■ WHAT IS REQUIRED ■
Give back the full listing verbatim, apart from its images.

## start

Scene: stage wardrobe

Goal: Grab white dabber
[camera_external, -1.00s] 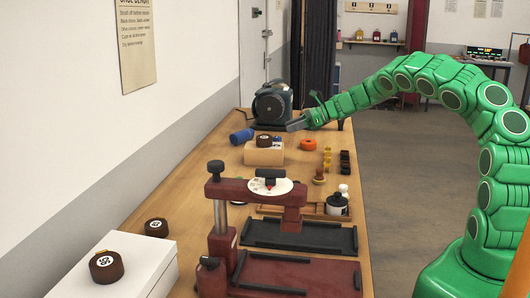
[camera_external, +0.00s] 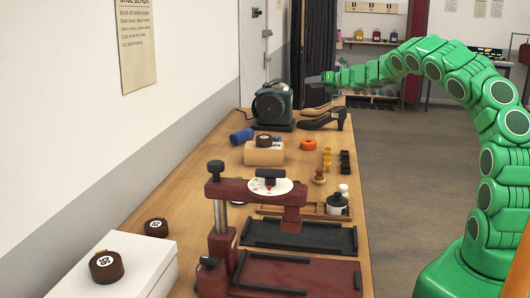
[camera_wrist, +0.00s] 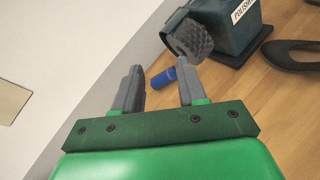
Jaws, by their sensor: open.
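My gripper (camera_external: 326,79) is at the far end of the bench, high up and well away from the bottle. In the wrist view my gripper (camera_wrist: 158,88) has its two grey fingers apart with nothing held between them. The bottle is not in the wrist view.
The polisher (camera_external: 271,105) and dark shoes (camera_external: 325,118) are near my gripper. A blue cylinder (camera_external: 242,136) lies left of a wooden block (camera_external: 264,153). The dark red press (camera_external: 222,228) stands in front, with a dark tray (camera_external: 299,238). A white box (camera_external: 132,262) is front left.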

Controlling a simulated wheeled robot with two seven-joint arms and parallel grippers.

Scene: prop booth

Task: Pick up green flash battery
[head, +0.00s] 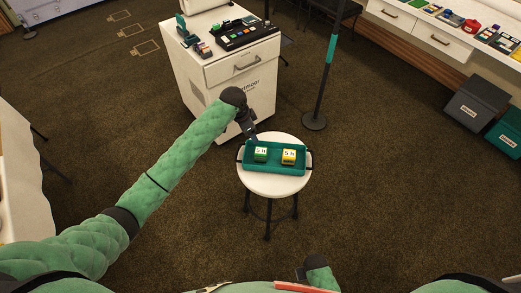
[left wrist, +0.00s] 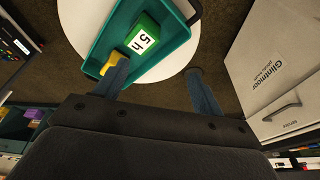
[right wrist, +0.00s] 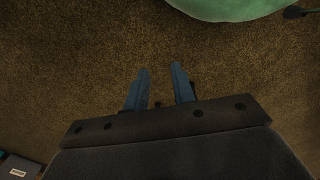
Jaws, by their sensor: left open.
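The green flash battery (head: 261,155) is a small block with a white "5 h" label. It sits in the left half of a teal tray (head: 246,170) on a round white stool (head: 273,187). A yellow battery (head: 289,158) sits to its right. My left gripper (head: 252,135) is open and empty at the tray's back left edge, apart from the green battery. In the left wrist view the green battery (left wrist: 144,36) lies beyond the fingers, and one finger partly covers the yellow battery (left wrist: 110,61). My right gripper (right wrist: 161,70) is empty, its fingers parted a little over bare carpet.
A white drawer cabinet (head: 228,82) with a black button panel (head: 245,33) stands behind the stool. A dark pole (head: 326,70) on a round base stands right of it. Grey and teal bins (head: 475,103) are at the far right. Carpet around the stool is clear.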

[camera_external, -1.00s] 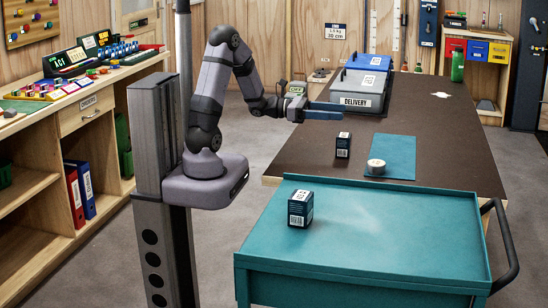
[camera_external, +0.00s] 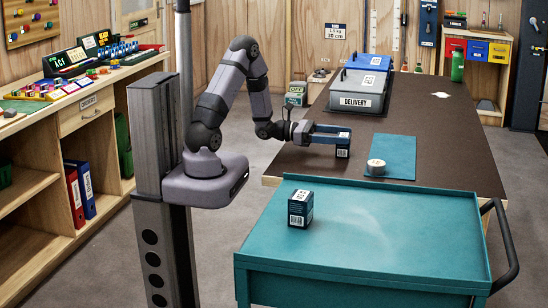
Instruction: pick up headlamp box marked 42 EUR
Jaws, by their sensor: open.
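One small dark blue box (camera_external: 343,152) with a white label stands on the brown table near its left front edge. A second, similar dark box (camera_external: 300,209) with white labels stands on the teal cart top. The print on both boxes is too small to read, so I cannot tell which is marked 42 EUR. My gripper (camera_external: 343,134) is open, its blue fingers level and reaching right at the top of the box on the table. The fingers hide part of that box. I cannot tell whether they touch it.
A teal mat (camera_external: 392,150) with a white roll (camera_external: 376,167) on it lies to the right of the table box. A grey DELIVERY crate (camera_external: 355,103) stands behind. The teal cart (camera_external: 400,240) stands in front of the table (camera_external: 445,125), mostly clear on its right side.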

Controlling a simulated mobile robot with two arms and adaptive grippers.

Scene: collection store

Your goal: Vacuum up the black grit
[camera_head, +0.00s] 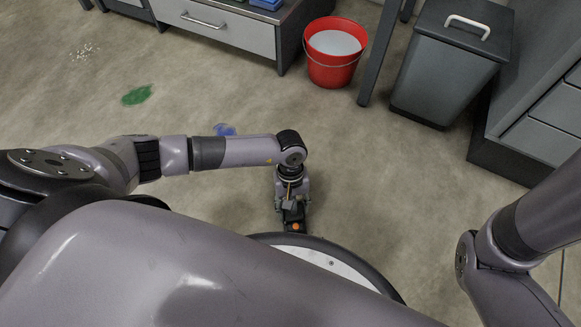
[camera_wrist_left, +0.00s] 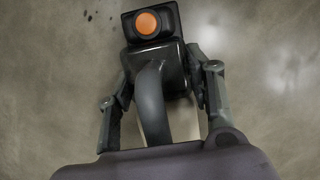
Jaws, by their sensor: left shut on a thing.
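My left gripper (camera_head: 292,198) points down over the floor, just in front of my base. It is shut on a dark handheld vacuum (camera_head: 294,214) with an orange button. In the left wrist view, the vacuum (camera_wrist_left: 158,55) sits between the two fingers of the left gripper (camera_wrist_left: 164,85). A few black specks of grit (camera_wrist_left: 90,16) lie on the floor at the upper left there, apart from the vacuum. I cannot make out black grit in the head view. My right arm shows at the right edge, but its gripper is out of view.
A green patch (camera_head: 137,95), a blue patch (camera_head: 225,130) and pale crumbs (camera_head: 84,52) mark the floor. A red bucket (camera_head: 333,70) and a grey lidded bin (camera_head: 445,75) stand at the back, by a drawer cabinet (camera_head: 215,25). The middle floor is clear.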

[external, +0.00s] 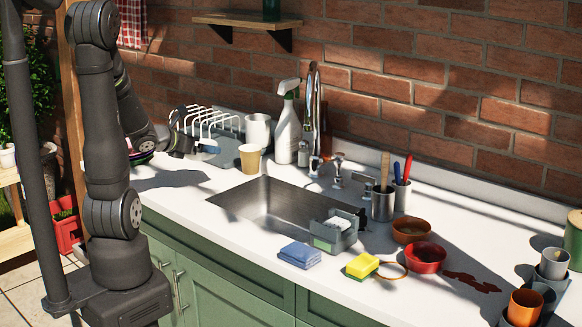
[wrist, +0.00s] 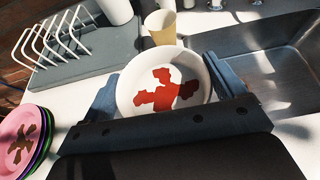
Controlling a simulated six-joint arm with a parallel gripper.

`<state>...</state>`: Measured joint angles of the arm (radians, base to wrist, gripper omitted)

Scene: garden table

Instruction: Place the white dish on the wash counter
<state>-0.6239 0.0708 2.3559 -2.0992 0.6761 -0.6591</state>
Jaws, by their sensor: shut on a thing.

## end

■ OUTPUT ■
Scene: stage wardrobe

Goal: Grab white dabber
[camera_external, -1.00s] 
[camera_external, +0.00s] 
[camera_wrist, +0.00s] 
Jaws, by their sensor: open.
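My gripper (camera_external: 326,79) is at the far end of the bench, high up and well away from the bottle. In the wrist view my gripper (camera_wrist: 158,88) has its two grey fingers apart with nothing held between them. The bottle is not in the wrist view.
The polisher (camera_external: 271,105) and dark shoes (camera_external: 325,118) are near my gripper. A blue cylinder (camera_external: 242,136) lies left of a wooden block (camera_external: 264,153). The dark red press (camera_external: 222,228) stands in front, with a dark tray (camera_external: 299,238). A white box (camera_external: 132,262) is front left.

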Controlling a simulated wheeled robot with two seven-joint arms and parallel grippers.

Scene: prop booth

Task: Pick up green flash battery
[head, +0.00s] 
[left wrist, +0.00s] 
[right wrist, +0.00s] 
Jaws, by their sensor: left open.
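The green flash battery (head: 261,155) is a small block with a white "5 h" label. It sits in the left half of a teal tray (head: 246,170) on a round white stool (head: 273,187). A yellow battery (head: 289,158) sits to its right. My left gripper (head: 252,135) is open and empty at the tray's back left edge, apart from the green battery. In the left wrist view the green battery (left wrist: 144,36) lies beyond the fingers, and one finger partly covers the yellow battery (left wrist: 110,61). My right gripper (right wrist: 161,70) is empty, its fingers parted a little over bare carpet.
A white drawer cabinet (head: 228,82) with a black button panel (head: 245,33) stands behind the stool. A dark pole (head: 326,70) on a round base stands right of it. Grey and teal bins (head: 475,103) are at the far right. Carpet around the stool is clear.

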[camera_external, -1.00s] 
[camera_external, +0.00s] 
Instruction: pick up headlamp box marked 42 EUR
Jaws, by their sensor: open.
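One small dark blue box (camera_external: 343,152) with a white label stands on the brown table near its left front edge. A second, similar dark box (camera_external: 300,209) with white labels stands on the teal cart top. The print on both boxes is too small to read, so I cannot tell which is marked 42 EUR. My gripper (camera_external: 343,134) is open, its blue fingers level and reaching right at the top of the box on the table. The fingers hide part of that box. I cannot tell whether they touch it.
A teal mat (camera_external: 392,150) with a white roll (camera_external: 376,167) on it lies to the right of the table box. A grey DELIVERY crate (camera_external: 355,103) stands behind. The teal cart (camera_external: 400,240) stands in front of the table (camera_external: 445,125), mostly clear on its right side.

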Controlling a simulated mobile robot with two arms and adaptive grippers.

Scene: collection store

Your goal: Vacuum up the black grit
[camera_head, +0.00s] 
[camera_wrist_left, +0.00s] 
Jaws, by their sensor: left shut on a thing.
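My left gripper (camera_head: 292,198) points down over the floor, just in front of my base. It is shut on a dark handheld vacuum (camera_head: 294,214) with an orange button. In the left wrist view, the vacuum (camera_wrist_left: 158,55) sits between the two fingers of the left gripper (camera_wrist_left: 164,85). A few black specks of grit (camera_wrist_left: 90,16) lie on the floor at the upper left there, apart from the vacuum. I cannot make out black grit in the head view. My right arm shows at the right edge, but its gripper is out of view.
A green patch (camera_head: 137,95), a blue patch (camera_head: 225,130) and pale crumbs (camera_head: 84,52) mark the floor. A red bucket (camera_head: 333,70) and a grey lidded bin (camera_head: 445,75) stand at the back, by a drawer cabinet (camera_head: 215,25). The middle floor is clear.

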[external, +0.00s] 
[wrist, +0.00s] 
Controlling a simulated six-joint arm with a parallel gripper.

`<state>...</state>`: Measured joint angles of the arm (radians, base to wrist, gripper omitted)

Scene: garden table

Instruction: Place the white dish on the wash counter
<state>-0.6239 0.0708 2.3559 -2.0992 0.6761 -0.6591</state>
Jaws, by their sensor: shut on a thing.

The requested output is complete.